- **Exercise description**:
List all lines of the data that include the string "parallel".

--- START OF Supplied data ---

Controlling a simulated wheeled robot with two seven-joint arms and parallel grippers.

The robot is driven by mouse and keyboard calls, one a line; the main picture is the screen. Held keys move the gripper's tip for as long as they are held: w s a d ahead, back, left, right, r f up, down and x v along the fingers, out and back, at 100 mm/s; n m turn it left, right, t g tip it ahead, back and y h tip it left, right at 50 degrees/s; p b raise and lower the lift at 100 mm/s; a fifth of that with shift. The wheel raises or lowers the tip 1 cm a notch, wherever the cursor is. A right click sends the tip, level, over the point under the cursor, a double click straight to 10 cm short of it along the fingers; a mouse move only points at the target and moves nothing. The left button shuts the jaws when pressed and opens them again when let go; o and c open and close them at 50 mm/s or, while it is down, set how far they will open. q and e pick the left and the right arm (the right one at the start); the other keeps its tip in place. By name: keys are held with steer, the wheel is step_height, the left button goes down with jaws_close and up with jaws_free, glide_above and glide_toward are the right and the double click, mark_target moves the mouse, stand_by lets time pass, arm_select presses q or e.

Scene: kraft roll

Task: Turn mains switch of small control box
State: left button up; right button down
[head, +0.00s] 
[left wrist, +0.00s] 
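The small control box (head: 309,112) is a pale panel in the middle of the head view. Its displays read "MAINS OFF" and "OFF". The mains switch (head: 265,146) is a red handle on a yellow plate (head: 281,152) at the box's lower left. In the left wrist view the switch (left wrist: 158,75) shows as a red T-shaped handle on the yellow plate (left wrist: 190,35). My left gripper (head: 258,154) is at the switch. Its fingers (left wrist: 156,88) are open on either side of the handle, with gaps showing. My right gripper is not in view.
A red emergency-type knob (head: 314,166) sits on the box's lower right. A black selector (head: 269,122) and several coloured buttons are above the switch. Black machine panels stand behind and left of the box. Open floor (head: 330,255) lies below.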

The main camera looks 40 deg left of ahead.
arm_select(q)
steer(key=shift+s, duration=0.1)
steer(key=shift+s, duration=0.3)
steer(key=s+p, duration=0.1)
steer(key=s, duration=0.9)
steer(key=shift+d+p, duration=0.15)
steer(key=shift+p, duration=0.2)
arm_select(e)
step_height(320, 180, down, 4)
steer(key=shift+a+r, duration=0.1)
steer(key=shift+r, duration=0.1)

--- END OF Supplied data ---
--- START OF Supplied data ---

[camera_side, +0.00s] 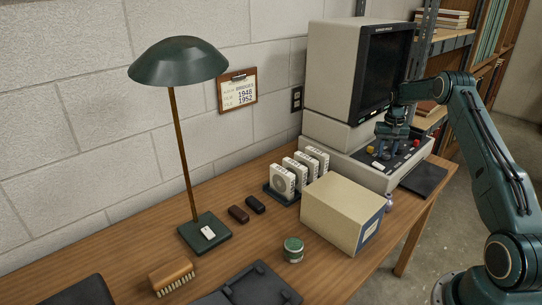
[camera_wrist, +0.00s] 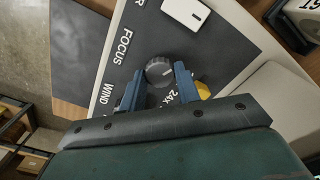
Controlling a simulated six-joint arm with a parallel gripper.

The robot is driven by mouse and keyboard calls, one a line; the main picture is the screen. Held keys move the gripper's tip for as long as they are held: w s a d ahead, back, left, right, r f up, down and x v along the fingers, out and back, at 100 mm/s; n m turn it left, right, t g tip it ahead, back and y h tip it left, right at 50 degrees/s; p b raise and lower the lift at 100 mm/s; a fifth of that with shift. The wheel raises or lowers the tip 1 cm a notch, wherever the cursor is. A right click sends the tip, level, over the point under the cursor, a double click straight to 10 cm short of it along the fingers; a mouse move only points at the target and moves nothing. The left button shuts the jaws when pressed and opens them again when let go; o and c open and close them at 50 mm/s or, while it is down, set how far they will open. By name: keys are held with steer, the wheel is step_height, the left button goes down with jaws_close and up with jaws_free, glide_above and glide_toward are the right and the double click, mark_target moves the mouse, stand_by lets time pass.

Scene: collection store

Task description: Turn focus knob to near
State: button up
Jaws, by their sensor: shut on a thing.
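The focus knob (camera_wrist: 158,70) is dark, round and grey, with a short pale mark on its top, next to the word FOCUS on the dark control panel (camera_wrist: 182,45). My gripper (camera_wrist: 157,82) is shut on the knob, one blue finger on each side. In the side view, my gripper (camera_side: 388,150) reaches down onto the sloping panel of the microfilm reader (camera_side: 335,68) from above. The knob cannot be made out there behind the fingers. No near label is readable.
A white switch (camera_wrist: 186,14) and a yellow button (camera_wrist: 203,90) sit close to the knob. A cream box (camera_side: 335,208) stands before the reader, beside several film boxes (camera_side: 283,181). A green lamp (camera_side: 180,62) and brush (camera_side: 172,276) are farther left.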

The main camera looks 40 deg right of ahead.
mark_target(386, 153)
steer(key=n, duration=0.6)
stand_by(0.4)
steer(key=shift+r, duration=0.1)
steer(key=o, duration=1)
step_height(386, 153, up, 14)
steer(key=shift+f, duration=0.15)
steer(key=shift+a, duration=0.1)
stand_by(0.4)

--- END OF Supplied data ---

- **Solution for this exercise**:
Controlling a simulated wheeled robot with two seven-joint arms and parallel grippers.
Controlling a simulated six-joint arm with a parallel gripper.

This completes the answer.